* Exercise aim *
Records follow. Pull out every line that contains "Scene".

--- start Data shown ---

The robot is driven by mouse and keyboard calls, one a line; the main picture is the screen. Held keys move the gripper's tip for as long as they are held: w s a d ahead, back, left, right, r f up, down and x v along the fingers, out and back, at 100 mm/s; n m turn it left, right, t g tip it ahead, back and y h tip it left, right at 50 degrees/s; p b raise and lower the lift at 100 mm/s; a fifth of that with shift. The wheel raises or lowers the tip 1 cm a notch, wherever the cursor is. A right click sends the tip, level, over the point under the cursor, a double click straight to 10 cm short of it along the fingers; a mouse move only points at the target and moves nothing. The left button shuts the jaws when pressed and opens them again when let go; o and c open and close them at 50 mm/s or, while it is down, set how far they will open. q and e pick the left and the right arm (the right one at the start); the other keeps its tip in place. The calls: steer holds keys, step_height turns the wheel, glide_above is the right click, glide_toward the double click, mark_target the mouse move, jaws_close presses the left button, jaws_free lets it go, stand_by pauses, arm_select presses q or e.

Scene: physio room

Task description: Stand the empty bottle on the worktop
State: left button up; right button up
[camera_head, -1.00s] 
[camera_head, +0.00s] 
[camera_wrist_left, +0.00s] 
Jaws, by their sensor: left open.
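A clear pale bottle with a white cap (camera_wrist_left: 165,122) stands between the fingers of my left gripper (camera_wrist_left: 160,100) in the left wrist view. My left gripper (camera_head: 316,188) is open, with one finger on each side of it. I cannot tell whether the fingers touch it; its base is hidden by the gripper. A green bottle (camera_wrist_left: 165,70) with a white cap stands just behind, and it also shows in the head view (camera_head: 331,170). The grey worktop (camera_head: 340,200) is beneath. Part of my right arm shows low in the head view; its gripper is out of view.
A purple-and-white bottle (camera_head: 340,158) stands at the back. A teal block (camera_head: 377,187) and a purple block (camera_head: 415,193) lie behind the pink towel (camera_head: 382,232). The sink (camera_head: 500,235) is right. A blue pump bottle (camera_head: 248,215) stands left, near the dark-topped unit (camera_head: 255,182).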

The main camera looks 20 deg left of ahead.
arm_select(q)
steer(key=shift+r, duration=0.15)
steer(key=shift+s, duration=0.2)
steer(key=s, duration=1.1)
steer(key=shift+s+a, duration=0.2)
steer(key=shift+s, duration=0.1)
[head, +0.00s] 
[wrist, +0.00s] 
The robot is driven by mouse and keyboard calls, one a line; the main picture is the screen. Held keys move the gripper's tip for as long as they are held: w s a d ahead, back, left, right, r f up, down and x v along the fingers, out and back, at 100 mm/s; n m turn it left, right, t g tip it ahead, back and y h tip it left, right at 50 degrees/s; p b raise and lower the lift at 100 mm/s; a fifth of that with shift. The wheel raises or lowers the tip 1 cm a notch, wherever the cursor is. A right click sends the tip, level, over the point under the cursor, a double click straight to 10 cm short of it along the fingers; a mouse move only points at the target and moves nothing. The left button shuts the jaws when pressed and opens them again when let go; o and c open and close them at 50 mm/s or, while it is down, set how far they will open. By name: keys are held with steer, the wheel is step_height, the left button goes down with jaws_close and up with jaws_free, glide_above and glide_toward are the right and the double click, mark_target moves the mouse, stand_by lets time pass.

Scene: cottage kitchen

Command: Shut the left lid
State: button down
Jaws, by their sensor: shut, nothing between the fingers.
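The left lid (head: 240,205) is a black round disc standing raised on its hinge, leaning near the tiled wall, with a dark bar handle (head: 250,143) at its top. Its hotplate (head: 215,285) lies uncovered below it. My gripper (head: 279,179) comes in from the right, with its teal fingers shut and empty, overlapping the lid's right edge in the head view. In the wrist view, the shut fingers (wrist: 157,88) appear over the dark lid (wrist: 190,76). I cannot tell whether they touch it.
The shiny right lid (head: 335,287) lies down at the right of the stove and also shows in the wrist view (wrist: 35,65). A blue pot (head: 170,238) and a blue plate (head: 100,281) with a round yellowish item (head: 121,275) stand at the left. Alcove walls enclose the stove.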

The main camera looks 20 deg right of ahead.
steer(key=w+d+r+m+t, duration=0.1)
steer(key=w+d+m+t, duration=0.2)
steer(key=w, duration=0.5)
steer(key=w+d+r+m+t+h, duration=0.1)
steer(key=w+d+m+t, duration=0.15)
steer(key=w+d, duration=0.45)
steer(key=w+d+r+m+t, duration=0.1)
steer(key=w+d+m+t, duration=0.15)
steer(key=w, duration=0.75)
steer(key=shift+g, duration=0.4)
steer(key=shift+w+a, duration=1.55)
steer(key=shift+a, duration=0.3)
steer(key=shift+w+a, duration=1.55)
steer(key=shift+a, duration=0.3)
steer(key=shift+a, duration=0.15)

--- end Data shown ---

* Full output *
Scene: physio room
Scene: cottage kitchen

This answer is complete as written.